The continuous Anderson hamiltonian in dimension two

We define the Anderson hamiltonian on the two dimensional torus $\mathbb R^2/\mathbb Z^2$. This operator is formally defined as $\mathscr H:= -\Delta + \xi$ where $\Delta$ is the Laplacian operator and where $\xi$ belongs to a general class of singular potential which includes the Gaussian white noise distribution.
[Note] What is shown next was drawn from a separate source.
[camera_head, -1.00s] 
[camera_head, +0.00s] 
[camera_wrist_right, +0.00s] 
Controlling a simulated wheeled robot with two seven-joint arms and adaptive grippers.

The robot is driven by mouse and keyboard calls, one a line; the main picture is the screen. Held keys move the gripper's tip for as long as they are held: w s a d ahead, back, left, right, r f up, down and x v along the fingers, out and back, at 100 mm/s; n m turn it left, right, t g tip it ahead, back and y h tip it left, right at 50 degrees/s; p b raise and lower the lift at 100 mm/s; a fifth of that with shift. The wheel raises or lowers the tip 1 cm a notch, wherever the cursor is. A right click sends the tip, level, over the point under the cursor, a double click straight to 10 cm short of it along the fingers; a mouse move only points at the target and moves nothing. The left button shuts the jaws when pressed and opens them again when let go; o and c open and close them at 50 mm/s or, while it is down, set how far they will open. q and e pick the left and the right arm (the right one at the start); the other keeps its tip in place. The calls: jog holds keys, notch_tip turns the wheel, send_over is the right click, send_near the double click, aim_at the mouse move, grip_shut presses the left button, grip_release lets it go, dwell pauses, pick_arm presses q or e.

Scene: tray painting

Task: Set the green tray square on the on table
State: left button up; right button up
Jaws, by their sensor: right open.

We use the notion of paracontrolled distribution as introduced by Gubinelli, Imkeller and Perkowski in [14]. We are able to define the Schr\"odinger operator $\mathscr H$ as an unbounded self-adjoint operator on $L^2(\mathbb T^2)$ and we prove that its real spectrum is discrete with no accumulation points for a general class of singular potential $\xi$. We also establish that the spectrum is a continuous function of a sort of enhancement $\Xi(\xi)$ of the potential $\xi$. As an application, we prove that a correctly renormalized smooth approximations $\mathscr H_\varepsilon:= -\Delta + \xi_\varepsilon+c_\varepsilon$ (where $\xi_\varepsilon$ is a smooth mollification of the Gaussian white noise $\xi$ and $c_\varepsilon$ an explicit diverging renormalization constant) converge in the sense of the resolvent towards the singular operator $\mathscr H$. In the case of a Gaussian white noise $\xi$, we obtain exponential tail bounds for the minimal eigenvalue (sometimes called ground state) of the operator $\mathscr H$ as well as its order of magnitude $\log L$ when the operator is considered on a large box $\mathbb T_L:= \mathbb R^2/(L\mathbb Z)^2$ with $L\to \infty$.